A Roth IRA can also be problematic when it comes to state income taxes, which must be paid in the year that the contributions were earned. This can be particularly annoying when relocating from a state with a high tax rate to one with a lower state income tax rate.
SIMPLE IRA
The Savings Incentive Match Plan for Employees Individual Retirement Account (SIMPLE IRA) was designed as an IRA for small businesses and self-employed workers. Similar to more well-known plans, such as a 401(k), the SIMPLE IRA offers employers with fewer than 100 workers a simpler administrative route to helping their workers save for retirement.

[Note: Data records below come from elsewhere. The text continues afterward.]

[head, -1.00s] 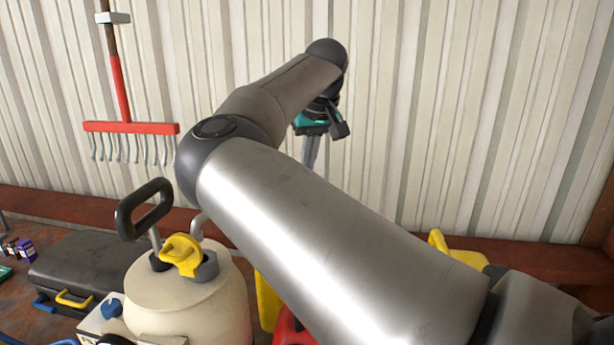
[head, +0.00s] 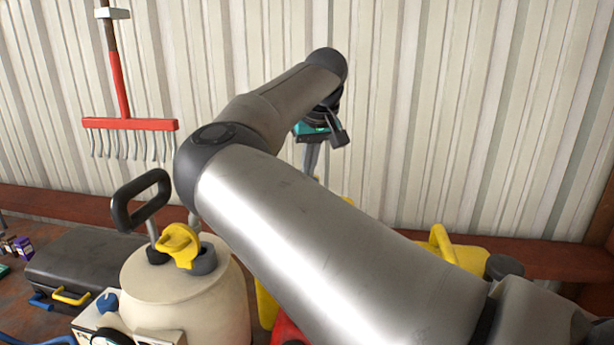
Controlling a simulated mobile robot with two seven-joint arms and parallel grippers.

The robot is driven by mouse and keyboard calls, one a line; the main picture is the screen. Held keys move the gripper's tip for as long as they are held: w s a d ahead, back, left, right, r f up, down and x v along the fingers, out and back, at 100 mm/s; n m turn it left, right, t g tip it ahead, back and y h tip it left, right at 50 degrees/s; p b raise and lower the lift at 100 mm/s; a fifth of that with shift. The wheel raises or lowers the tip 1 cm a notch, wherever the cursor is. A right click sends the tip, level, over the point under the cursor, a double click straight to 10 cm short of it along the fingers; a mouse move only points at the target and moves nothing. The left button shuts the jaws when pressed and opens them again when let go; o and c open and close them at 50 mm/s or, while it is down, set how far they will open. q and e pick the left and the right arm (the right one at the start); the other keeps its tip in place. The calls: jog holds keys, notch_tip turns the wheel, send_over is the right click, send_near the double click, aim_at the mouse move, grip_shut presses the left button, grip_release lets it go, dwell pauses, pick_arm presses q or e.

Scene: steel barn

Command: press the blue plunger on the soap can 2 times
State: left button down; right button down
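My right arm crosses the picture from the lower right, and its gripper (head: 322,135) hangs at the far end, partly behind the forearm. A dark finger and a grey part show there, but not whether it is open or shut. My left gripper is not in view. I cannot make out a soap can with a blue plunger; my arm covers much of the bench. A small blue knob (head: 107,302) sits on a white box with a dial (head: 108,322) at lower left; I cannot tell if it belongs to the task.
A cream tank (head: 185,295) with a black handle and yellow cap stands left of my arm. Yellow containers (head: 442,244) and a red thing (head: 287,330) are partly hidden behind it. A dark case (head: 85,265) lies left. A red rake (head: 130,124) hangs on the wall.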

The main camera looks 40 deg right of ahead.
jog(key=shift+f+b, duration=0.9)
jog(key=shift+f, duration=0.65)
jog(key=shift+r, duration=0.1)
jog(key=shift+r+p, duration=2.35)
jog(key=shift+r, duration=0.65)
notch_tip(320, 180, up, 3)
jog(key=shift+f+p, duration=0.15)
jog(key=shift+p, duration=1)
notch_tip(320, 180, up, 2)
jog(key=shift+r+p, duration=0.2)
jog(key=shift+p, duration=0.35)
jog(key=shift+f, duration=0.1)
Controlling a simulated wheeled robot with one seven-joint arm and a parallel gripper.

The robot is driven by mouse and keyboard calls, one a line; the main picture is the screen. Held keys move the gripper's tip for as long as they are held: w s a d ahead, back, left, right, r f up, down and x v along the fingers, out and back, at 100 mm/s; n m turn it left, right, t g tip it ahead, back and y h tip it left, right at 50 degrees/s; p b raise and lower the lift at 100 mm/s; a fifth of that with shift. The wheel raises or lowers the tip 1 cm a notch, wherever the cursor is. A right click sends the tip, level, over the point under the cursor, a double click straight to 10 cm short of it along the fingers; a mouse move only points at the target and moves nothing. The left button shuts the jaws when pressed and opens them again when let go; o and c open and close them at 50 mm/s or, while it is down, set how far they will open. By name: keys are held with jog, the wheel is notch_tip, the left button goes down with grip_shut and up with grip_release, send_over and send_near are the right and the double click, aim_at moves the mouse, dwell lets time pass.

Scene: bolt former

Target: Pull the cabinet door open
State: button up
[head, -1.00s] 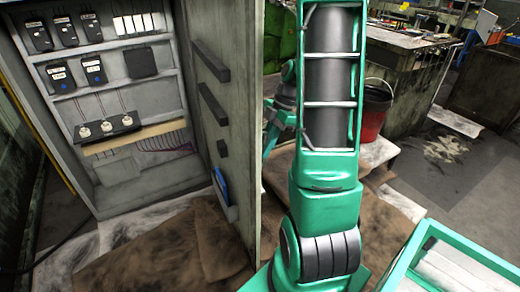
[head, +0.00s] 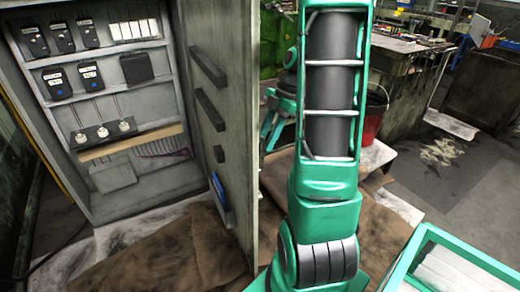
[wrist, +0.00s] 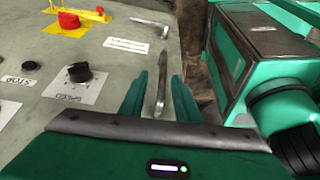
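The grey cabinet (head: 75,150) stands at the left of the head view with its inside showing. Its door (head: 238,150) stands wide open, swung out to the right, with its inner face toward the head camera. In the wrist view the door's outer face (wrist: 110,78) carries a metal handle (wrist: 161,92) and a second handle (wrist: 150,22) farther off. My gripper (wrist: 161,82) is open. Its two green fingers stand either side of the nearer handle, with a visible gap on each side. I cannot tell whether they touch it. In the head view my gripper is hidden.
The door's outer face bears a red switch on yellow (wrist: 70,18) and a black knob (wrist: 79,72). Brown sheets (head: 170,255) cover the floor below the cabinet. A red bucket (head: 372,125) and a workbench (head: 405,75) stand behind my arm. Open floor lies to the right.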

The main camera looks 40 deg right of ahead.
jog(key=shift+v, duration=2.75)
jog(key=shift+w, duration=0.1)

The SIMPLE IRA's biggest selling points are its tax advantages and simple administration. Employees aren't required to make contributions if one is offered, and workers can make direct rollovers from an IRA, 401(k), or similar plan. If the business grows to include more than 100 employees, it can continue offering a SIMPLE IRA for two years.
Contribution limits are also greater than those for standard traditional or Roth IRAs. Workers younger than 50 can contribute as much as $16,500 (2025) or $17,000 (2026). However, in some circumstances, like if the business employs 25 or fewer people, higher limits of $17,600 (2025) and $18,100 (2026) apply.
Employees 50 to 59 or older than 64 can add catch-up contributions of $3,500 (2025) or $4,000 (2026). Workers between the ages of 60 and 63 can make $5,250 in catch-up contributions in both 2025 and 2026.
For self-employed workers, the SIMPLE IRA offers much less red tape and hassle while keeping the tax advantages of an IRA -- with higher contribution limits than traditional or Roth IRAs, to boot.
Not all small businesses are likely to love SIMPLE IRAs, though. The employer can either match employee contributions up to 3% or contribute a flat 2% compensation for workers who make more than $5,000.
SEP-IRA
A Simplified Employee Pension (SEP) IRA has a few key wrinkles that make it different from other retirement accounts. It's created by an employer that benefits from tax breaks by making employee contributions.
One of the biggest advantages involves annual contribution limits. Employers can contribute as much as 25% of a worker's salary, or $70,000 in 2025 and $72,000 in 2026.